## WHAT IS BEING ASKED
Nothing may be dropped or altered: reproduce all the data.

Collection entries:
____

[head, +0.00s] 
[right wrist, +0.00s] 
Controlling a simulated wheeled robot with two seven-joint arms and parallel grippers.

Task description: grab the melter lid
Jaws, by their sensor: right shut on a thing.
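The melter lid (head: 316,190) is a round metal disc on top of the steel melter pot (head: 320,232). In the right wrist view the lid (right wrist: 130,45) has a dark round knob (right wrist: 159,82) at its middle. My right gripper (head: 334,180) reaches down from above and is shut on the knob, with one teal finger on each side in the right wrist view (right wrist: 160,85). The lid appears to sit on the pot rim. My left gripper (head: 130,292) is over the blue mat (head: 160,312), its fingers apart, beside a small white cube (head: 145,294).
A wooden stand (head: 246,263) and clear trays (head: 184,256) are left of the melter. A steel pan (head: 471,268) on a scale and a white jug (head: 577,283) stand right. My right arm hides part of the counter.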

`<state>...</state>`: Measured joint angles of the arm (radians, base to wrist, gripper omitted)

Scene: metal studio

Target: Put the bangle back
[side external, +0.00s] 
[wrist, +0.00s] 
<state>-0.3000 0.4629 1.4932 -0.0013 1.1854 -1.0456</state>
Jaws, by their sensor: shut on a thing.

____

## FINAL RESULT
[head, +0.00s] 
[right wrist, +0.00s] 
Controlling a simulated wheeled robot with two seven-joint arms and parallel grippers.

Task description: grab the melter lid
Jaws, by their sensor: right shut on a thing.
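The melter lid (head: 316,190) is a round metal disc on top of the steel melter pot (head: 320,232). In the right wrist view the lid (right wrist: 130,45) has a dark round knob (right wrist: 159,82) at its middle. My right gripper (head: 334,180) reaches down from above and is shut on the knob, with one teal finger on each side in the right wrist view (right wrist: 160,85). The lid appears to sit on the pot rim. My left gripper (head: 130,292) is over the blue mat (head: 160,312), its fingers apart, beside a small white cube (head: 145,294).
A wooden stand (head: 246,263) and clear trays (head: 184,256) are left of the melter. A steel pan (head: 471,268) on a scale and a white jug (head: 577,283) stand right. My right arm hides part of the counter.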

`<state>...</state>`: Measured joint angles of the arm (radians, base to wrist, gripper omitted)

Scene: metal studio

Target: Put the bangle back
[side external, +0.00s] 
[wrist, +0.00s] 
<state>-0.3000 0.4629 1.4932 -0.0013 1.1854 -1.0456</state>
Jaws, by their sensor: shut on a thing.

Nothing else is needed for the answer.